As a company listed on the Alternative Investment Market (AIM) of the London Stock Exchange Millbrook is committed to a high standard of corporate governance. It therefore intends to comply with the main provisions of the Combined Code (as appended to the Listing Rules of the FSA) in so far as they are appropriate to smaller companies. At present the areas of compliance are:
Directors.
The Board consists of a Non-Executive Chairman, a Chief Executive, two Executive Directors and one Non-Executive Director. The Board meets monthly throughout the year and there are a number of matters that are reserved for its decision. These include material capital and revenue expenditure and appointments to the boards of subsidiary companies. Directors may take independent professional advice at the Company’s expense and each director has access to the Company Secretary. The Company Secretary is charged with ensuring compliance with all relevant regulations. The Board receives reports from the Chief Executive and the other Executive Directors at its monthly meetings.
Reappointment.
Any Director appointed during the year is required, in accordance with the Company’s Articles of Association, to retire and seek appointment by shareholders at the next annual general meeting. The Articles also require that one third of the Directors retire by rotation each year and seek re-appointment at the Annual General Meeting. The Directors required to retire will be those who have been longest in office since their last appointment or re-appointment.
Directors’ remuneration.
The Remuneration Committee reviews the performance of the Executive Directors and sets the scale and structure of their remuneration including bonus arrangements. The Remuneration Committee also administers the Millbrook Scientific Instruments PLC Enterprise Management Incentive Scheme (the Share Option Scheme) and sets the allocation of share options to Directors and other employees. As a small company it is not possible for the Committee to comply fully with the Combined Code. Accordingly membership of the Committee comprises Malcolm Fortnam (Independent Non-Executive Director) as Chairman and Stephen Blank (Independent Non-Executive Chairman). The Group’s policy provides for a competitive package that reflects the Group’s performance and is designed to attract and retain high calibre executives. The package currently consists of a base salary, bonuses linked to financial performance and longer-term rewards in the form of share options.
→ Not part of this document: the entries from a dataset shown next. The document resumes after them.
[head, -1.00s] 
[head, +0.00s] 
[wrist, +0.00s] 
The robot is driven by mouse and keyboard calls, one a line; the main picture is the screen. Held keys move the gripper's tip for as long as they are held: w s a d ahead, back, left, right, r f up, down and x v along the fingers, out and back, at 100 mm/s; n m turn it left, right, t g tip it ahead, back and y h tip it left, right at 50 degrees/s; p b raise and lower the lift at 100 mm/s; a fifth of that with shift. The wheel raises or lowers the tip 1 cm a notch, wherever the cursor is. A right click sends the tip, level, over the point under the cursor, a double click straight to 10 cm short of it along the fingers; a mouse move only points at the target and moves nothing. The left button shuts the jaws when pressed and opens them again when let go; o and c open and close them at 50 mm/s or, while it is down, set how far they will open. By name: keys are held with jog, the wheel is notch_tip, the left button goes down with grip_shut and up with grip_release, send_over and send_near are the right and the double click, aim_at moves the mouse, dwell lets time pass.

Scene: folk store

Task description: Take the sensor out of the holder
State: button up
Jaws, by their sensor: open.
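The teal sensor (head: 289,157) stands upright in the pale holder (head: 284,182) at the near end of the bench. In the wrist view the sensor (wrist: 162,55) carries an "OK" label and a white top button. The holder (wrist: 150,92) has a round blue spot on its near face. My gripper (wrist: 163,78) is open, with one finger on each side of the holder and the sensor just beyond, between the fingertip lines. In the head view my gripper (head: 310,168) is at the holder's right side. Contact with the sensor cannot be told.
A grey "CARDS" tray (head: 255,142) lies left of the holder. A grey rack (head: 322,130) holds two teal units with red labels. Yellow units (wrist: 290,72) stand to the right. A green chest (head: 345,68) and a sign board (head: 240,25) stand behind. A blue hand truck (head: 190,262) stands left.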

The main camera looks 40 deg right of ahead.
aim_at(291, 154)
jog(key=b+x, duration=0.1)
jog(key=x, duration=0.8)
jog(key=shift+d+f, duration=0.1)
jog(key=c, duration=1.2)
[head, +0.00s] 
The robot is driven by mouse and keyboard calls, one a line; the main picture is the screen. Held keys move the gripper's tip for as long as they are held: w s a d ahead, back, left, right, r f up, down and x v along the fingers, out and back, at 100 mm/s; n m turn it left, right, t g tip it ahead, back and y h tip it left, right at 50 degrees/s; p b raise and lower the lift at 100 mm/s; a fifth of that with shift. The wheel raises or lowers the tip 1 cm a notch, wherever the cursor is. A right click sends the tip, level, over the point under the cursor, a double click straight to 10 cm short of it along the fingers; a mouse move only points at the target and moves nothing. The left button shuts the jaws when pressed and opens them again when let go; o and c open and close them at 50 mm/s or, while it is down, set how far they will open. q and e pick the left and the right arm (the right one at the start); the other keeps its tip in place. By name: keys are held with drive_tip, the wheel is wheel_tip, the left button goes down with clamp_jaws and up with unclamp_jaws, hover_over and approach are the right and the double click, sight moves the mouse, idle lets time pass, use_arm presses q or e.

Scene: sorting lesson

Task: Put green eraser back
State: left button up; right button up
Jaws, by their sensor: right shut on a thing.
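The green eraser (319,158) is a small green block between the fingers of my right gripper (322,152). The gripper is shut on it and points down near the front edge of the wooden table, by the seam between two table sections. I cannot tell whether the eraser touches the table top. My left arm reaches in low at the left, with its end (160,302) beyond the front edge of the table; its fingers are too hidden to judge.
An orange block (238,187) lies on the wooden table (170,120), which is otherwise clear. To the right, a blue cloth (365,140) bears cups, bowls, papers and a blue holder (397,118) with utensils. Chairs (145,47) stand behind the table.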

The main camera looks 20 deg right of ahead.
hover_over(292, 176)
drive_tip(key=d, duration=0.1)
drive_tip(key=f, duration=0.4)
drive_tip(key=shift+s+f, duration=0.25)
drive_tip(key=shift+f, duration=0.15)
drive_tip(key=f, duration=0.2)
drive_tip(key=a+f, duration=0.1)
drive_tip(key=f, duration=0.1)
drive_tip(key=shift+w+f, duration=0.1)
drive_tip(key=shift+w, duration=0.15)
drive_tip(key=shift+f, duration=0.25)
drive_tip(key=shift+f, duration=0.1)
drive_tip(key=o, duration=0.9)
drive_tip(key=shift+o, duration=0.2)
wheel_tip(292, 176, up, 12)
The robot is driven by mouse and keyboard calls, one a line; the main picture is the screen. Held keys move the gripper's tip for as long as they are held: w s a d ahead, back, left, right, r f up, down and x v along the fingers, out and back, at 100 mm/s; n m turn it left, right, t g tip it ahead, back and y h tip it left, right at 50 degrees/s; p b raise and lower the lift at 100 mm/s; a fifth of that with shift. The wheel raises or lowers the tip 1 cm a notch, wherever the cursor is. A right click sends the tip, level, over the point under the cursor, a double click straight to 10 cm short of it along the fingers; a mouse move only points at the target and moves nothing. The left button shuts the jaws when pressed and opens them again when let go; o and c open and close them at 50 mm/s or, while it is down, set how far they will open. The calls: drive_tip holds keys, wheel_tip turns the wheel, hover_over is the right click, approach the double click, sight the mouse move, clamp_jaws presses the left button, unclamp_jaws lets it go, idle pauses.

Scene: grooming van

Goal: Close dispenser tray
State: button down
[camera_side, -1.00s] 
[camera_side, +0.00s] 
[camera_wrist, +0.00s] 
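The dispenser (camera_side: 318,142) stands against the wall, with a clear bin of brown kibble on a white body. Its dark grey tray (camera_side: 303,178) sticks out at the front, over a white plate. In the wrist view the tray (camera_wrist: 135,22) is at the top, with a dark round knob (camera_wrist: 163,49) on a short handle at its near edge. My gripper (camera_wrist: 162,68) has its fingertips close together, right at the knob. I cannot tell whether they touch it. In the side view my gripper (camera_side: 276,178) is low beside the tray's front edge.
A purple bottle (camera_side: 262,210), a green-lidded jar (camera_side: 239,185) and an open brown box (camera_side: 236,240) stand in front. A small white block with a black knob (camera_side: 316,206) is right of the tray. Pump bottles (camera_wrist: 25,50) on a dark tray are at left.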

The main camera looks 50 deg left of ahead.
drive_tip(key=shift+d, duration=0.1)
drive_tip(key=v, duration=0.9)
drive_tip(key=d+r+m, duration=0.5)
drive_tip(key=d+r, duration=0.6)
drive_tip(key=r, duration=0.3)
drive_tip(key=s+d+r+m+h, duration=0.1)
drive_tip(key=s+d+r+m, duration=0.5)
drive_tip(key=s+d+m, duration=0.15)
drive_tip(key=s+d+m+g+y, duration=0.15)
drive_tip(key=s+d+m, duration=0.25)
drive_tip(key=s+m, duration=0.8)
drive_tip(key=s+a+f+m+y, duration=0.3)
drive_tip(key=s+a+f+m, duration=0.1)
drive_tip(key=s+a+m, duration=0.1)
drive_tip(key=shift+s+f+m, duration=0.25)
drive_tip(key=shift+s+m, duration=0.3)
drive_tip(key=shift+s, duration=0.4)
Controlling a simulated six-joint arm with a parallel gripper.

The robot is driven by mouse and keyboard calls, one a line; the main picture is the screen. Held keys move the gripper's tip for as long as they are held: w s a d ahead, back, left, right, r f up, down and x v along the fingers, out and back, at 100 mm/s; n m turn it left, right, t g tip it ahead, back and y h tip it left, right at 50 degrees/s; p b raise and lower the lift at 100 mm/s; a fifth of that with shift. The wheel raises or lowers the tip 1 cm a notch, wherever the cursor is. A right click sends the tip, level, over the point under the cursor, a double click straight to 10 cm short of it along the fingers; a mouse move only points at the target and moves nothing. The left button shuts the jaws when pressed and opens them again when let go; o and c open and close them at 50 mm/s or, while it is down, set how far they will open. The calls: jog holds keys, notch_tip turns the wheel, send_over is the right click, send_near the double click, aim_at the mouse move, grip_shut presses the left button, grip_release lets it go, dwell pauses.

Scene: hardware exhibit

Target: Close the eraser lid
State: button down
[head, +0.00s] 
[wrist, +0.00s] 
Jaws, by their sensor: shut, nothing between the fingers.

Communication with shareholders
The Company makes use of the RNS service to communicate with shareholders throughout the year. The Annual General Meeting, normally held in July, gives shareholders the opportunity to question the Board.
Accountability
The Board of Directors has overall responsibility for the system of internal financial control which is designed to provide reasonable, but not absolute, assurance against material mis-statement or loss. The key procedures are: -
- an annual budget for each operating subsidiary is approved by the Board;
- actual results are monitored quarterly;
- the Audit Committee, which comprises Malcolm Fortnam (Independent Non-Executive Director) as Chairman and Stephen Blank (Independent Non-Executive Chairman), meets with the external auditors at least twice a year.